Dann und wann verliert sich auch die Kunst hinein, vorzüglich die dramatische, wenn dieser, oder jener Schauspieler sein Benefiz empfehlen lässt, oder „mehre Theaterfreunde“ dies oder jenes Stück verlangen. Die Nähe Hamburgs, das so reichhaltig an Journalistik ist, macht wohl hauptsächlich eine einheimische Journalistik überflüssig. Die Politik erhält man von dort aus der ersten Hand, brühwarm, und auch die Literatur des Tages wird in den vielen belletristischen Blättern Hamburgs mit. Umsicht aufgestellt; insonderheit gewähren die „literarischen Blätter der Börsenhalle“ eine reiche Ausbeute französischer und englischer Novitäten.

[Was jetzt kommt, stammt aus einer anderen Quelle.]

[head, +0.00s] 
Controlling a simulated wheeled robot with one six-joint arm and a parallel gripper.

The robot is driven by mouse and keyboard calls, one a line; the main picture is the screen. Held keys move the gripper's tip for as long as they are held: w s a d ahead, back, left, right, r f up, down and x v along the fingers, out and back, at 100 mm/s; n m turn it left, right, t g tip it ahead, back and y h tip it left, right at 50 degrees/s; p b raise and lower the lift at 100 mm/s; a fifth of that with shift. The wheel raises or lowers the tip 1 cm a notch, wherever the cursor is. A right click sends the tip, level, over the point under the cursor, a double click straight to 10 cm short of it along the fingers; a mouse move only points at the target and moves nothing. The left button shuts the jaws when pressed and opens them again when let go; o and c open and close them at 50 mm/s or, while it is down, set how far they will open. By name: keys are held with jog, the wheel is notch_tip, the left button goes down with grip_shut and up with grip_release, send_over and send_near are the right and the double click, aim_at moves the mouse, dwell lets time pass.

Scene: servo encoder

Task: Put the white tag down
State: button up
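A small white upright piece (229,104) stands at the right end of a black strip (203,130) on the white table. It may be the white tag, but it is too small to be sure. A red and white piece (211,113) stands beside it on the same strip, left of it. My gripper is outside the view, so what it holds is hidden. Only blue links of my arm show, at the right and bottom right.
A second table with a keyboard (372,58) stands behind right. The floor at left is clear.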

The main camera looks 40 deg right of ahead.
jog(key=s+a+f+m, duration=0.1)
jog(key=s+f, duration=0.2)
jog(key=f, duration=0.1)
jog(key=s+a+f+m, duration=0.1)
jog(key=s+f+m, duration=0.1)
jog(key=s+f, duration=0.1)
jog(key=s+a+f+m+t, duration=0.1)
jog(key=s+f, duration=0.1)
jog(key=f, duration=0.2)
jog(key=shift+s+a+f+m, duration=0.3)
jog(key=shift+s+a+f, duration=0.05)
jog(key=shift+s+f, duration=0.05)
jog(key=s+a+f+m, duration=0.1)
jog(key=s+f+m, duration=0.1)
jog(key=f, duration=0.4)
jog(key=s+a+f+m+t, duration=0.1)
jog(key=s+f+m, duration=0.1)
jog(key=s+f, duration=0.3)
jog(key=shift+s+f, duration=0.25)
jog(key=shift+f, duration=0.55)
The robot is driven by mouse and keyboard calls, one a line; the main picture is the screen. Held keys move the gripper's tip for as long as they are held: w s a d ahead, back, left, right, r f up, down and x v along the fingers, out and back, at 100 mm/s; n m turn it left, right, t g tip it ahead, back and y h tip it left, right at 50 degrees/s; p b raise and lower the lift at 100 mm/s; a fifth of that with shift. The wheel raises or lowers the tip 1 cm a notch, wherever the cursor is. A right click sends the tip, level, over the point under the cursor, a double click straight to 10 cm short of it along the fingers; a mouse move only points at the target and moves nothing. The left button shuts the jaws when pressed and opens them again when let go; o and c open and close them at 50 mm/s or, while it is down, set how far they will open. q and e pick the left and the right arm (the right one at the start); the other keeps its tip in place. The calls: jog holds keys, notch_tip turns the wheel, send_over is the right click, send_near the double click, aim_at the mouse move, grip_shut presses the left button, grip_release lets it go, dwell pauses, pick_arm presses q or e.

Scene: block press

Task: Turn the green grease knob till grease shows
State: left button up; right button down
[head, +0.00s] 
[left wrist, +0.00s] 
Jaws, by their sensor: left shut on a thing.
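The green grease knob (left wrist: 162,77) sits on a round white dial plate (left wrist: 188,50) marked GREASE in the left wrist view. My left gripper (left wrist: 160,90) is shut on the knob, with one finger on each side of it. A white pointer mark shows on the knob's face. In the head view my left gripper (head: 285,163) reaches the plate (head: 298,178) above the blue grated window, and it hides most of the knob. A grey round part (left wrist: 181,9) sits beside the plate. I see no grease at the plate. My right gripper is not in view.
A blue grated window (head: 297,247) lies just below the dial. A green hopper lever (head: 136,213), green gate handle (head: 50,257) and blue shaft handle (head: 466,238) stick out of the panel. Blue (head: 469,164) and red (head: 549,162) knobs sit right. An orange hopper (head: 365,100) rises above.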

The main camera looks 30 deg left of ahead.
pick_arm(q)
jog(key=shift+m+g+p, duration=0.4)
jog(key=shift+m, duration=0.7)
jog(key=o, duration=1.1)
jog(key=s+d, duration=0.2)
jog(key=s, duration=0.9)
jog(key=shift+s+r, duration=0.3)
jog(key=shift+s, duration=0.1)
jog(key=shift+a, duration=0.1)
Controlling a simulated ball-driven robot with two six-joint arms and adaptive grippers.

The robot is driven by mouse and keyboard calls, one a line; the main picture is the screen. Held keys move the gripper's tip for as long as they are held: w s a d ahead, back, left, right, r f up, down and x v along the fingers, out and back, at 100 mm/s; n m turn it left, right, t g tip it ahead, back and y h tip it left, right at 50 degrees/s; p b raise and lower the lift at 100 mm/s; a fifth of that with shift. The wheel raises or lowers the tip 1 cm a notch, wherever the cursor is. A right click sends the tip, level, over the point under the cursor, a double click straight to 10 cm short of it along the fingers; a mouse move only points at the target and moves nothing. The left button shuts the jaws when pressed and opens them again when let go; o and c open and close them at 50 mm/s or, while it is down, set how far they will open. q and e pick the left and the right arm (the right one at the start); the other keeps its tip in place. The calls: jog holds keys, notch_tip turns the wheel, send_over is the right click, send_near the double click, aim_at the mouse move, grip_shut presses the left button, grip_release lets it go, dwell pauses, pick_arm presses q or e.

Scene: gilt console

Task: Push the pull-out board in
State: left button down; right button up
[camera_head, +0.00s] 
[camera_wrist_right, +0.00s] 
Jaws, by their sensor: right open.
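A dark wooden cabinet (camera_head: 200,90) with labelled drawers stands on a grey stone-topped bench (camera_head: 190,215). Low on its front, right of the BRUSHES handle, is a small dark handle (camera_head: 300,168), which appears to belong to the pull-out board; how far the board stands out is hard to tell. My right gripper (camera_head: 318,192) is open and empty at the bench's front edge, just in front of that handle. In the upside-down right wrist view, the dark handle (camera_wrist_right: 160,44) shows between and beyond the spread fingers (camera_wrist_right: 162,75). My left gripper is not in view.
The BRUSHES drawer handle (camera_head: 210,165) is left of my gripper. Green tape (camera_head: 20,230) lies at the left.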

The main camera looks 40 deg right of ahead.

Also man braucht sich in Lübeck nicht zu behelfen; man hat Hamburg und hält es durchaus nicht für notwendig, sich etwas Apartes beizulegen. Letzteres könnte auch schon aus dem Grunde wenig Glück machen, weil der Lübecker Journalistik keineswegs die reichhaltigen Quellen zu Gebote stehen würden, wie der Hamburger, und sie deshalb doch am Ende nur eine Auswahl aus dieser reichen müsste. Zu bedauern ist es übrigens, dass die Hamburger Winkelblätter: „Beobachter“, „Neuigkeitsträger“ u. s. w., einen so festen Fuß in Lübeck gefasst haben, und besonders die Interessen der Mittelklasse auf sich ziehen. Man findet sie allenthalben, und sie sind als wahre dii minorum gentium zu betrachten, welche durch ihre ruchlosen Tages-Klatschereien den nachteiligsten Einfluss auf den Geist und die Denkweise des Volks ausüben. Diese Hamburger Winkelblätter und das dänische Zahlen-Lotto tragen nicht wenig zur Demoralisierung der niederen Volksklassen bei.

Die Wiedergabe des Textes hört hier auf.